Cela dit, la première chose que nous devrons faire pour parvenir à un dialogue constructif est de penser que les stéréotypes culturels sur les autres religions peuvent ne pas être vrais. Partir de l’idée que l’on connaît parfaitement « l’autre », « l’autre groupe » ou « l’autre religion », c’est mal commencer. Nous devons être totalement ouverts pour apprendre comment les personnes d’autres religions pensent, ressentent et vivent leur expérience religieuse. La série de rencontres ou de rapprochements entre groupes religieux devrait être caractérisée par la recherche de : « Nouveau Knoledge », « Expérience émotionnelle positive » et « Projet de travail en commun ». Comme le dit Smock (2002) « Ainsi, l’identité religieuse dans le dialogue peut être une source de changement puissant en raison des convictions profondes qui lient les participants à leur religion particulière.
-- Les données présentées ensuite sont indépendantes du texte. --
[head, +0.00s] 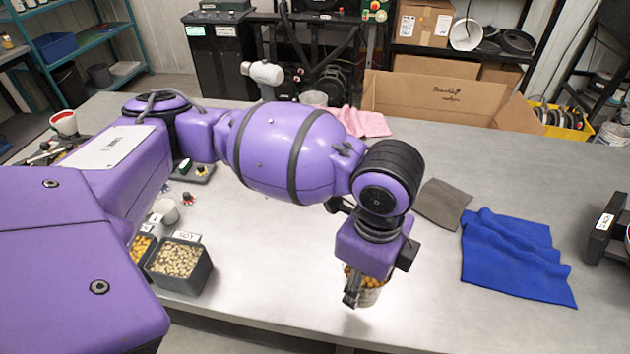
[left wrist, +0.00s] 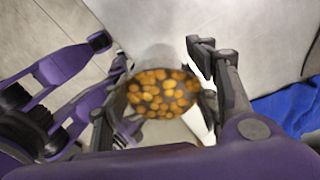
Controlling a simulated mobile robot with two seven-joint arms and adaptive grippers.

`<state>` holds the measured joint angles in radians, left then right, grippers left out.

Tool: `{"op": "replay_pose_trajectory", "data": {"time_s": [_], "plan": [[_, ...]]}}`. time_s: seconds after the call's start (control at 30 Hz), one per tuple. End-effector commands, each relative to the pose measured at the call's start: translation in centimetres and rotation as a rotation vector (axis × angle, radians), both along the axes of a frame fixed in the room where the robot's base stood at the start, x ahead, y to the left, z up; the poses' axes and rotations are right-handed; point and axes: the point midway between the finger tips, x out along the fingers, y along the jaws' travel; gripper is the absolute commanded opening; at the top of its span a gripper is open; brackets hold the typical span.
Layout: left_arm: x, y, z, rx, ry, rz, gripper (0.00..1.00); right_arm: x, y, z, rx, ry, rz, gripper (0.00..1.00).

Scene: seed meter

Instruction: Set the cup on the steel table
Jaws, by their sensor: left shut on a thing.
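The cup (head: 370,291) is a small, clear-looking vessel filled with orange-yellow kernels. My left gripper (head: 355,288) points down and is shut on it, near the front of the steel table (head: 290,270). In the left wrist view the cup (left wrist: 160,95) sits between the fingers of the left gripper (left wrist: 163,75), and its kernels show from above. The cup stays upright. I cannot tell whether its base touches the table or hangs slightly above it.
A blue cloth (head: 512,258) and a grey pad (head: 442,203) lie right of the cup. A black bin labelled SOY (head: 180,262) stands left, beside a bin of orange kernels (head: 142,246). A cardboard box (head: 435,97) stands behind.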

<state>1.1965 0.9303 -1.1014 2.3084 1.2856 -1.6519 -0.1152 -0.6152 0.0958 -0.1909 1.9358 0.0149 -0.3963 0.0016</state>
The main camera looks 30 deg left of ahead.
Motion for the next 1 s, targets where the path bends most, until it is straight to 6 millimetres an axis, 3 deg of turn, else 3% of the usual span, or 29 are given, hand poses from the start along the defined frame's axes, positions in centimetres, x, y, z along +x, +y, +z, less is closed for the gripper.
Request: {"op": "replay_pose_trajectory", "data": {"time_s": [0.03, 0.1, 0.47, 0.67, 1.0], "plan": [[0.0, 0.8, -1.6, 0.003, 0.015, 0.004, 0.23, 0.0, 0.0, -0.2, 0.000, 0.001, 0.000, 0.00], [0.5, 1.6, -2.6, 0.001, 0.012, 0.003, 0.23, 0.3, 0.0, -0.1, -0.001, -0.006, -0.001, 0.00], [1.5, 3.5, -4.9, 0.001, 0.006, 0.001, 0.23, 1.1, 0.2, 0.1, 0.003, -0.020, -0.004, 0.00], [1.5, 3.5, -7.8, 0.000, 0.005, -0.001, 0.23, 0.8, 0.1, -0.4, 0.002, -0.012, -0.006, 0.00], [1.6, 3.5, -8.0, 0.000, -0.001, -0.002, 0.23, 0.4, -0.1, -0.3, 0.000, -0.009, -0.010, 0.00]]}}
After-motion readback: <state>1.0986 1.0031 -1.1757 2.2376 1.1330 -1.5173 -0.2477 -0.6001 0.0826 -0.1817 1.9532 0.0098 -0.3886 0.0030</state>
Cependant, ces convictions profondes peuvent aussi être une source de résistance au changement ». Les convictions religieuses peuvent être un obstacle à la paix, mais s’il s’agit de véritables expériences religieuses plutôt que de convictions, les racines mêmes des différentes expériences de foi peuvent mobiliser des leviers de compréhension et de paix.
Comment transformer l’énergie positive au sein des croyants en expériences qui conduisent à des rencontres entre les personnes et les religions ? Smock (2002) en parle : Rituels, Écritures et textes sacrés. Il y a deux clés importantes dans ce que nous dit Smock : l’importance du symbolique et l’importance des récits. La transmission des valeurs des cultures, sur de nombreuses générations, s’est effectuée par le biais de récits qui vont bien au-delà de la réflexion théorique et de symboles qui expriment des attitudes et des convictions. La récupération du récit et du symbolique implique la récupération des racines des religions et, encore une fois, dans ces racines nous avons une grande coïncidence entre tous.
La distinction entre « Langue secondaire et universelle de la paix versus Langue primaire » sera particulièrement importante à garder à l’esprit si nous voulons atteindre des étapes avancées dans le dialogue interreligieux. Nous pouvons examiner ce qui nous différencie, ou ce sur quoi nous sommes d’accord. Le langage secondaire rassemble tous les thèmes dans lesquels les différentes religions coïncident et qui peuvent être viables pour faire face à des projets communs (Paix, écologie, Justice, liberté, etc.). Le langage primaire est le plus spécifique à chacune des religions ; pour donner un exemple qui apparaît chez les auteurs, on ne peut pas parler de la Trinité comme thème de rencontre, sachant que l’on génère un problème avec les religions purement monothéistes et les religions polythéistes.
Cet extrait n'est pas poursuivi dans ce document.